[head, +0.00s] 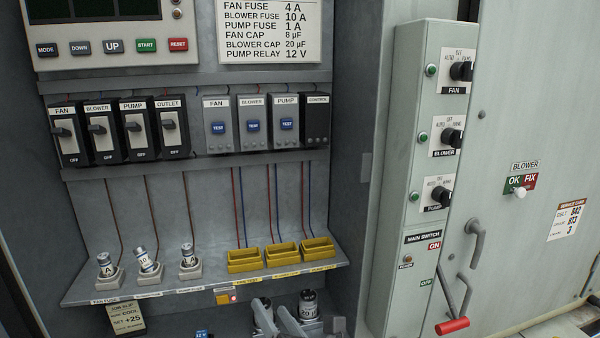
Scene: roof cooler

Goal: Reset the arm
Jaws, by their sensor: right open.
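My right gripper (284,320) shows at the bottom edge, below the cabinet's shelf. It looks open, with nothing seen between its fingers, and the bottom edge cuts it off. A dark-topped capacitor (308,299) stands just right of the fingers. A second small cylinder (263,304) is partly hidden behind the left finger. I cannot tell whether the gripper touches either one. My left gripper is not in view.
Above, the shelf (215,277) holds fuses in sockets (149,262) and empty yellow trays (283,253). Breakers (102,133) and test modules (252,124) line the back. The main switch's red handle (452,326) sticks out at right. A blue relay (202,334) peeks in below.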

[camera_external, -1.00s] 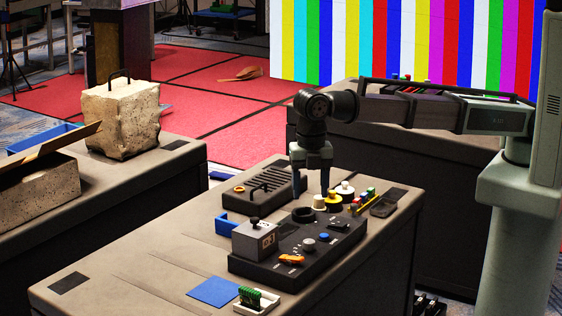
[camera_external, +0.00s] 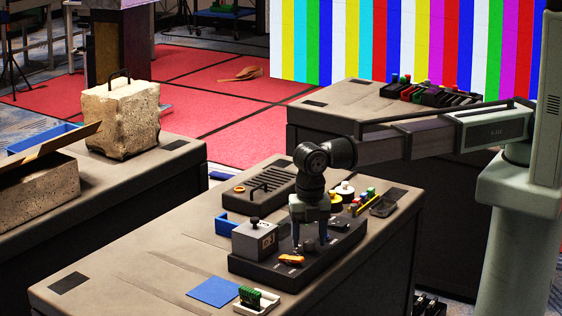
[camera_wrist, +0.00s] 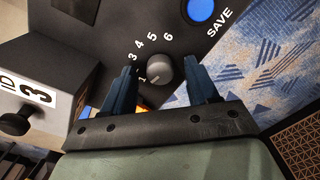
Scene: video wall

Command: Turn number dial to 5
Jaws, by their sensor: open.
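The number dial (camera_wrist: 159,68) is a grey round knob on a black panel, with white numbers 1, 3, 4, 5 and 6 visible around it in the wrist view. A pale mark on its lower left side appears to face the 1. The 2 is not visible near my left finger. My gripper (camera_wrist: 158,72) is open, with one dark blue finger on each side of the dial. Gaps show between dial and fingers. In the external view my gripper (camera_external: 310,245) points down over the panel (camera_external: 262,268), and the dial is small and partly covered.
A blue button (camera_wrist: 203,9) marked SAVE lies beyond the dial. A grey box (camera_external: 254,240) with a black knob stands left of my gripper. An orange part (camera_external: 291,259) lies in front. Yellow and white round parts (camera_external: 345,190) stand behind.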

What is expected :: Without including any picture, retype the entries exactly.

Exercise response ::
[head, +0.00s] 
Scene: roof cooler

Goal: Reset the arm
Jaws, by their sensor: right open.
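My right gripper (284,320) shows at the bottom edge, below the cabinet's shelf. It looks open, with nothing seen between its fingers, and the bottom edge cuts it off. A dark-topped capacitor (308,299) stands just right of the fingers. A second small cylinder (263,304) is partly hidden behind the left finger. I cannot tell whether the gripper touches either one. My left gripper is not in view.
Above, the shelf (215,277) holds fuses in sockets (149,262) and empty yellow trays (283,253). Breakers (102,133) and test modules (252,124) line the back. The main switch's red handle (452,326) sticks out at right. A blue relay (202,334) peeks in below.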

[camera_external, -1.00s] 
[camera_external, +0.00s] 
[camera_wrist, +0.00s] 
Scene: video wall

Command: Turn number dial to 5
Jaws, by their sensor: open.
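The number dial (camera_wrist: 159,68) is a grey round knob on a black panel, with white numbers 1, 3, 4, 5 and 6 visible around it in the wrist view. A pale mark on its lower left side appears to face the 1. The 2 is not visible near my left finger. My gripper (camera_wrist: 158,72) is open, with one dark blue finger on each side of the dial. Gaps show between dial and fingers. In the external view my gripper (camera_external: 310,245) points down over the panel (camera_external: 262,268), and the dial is small and partly covered.
A blue button (camera_wrist: 203,9) marked SAVE lies beyond the dial. A grey box (camera_external: 254,240) with a black knob stands left of my gripper. An orange part (camera_external: 291,259) lies in front. Yellow and white round parts (camera_external: 345,190) stand behind.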

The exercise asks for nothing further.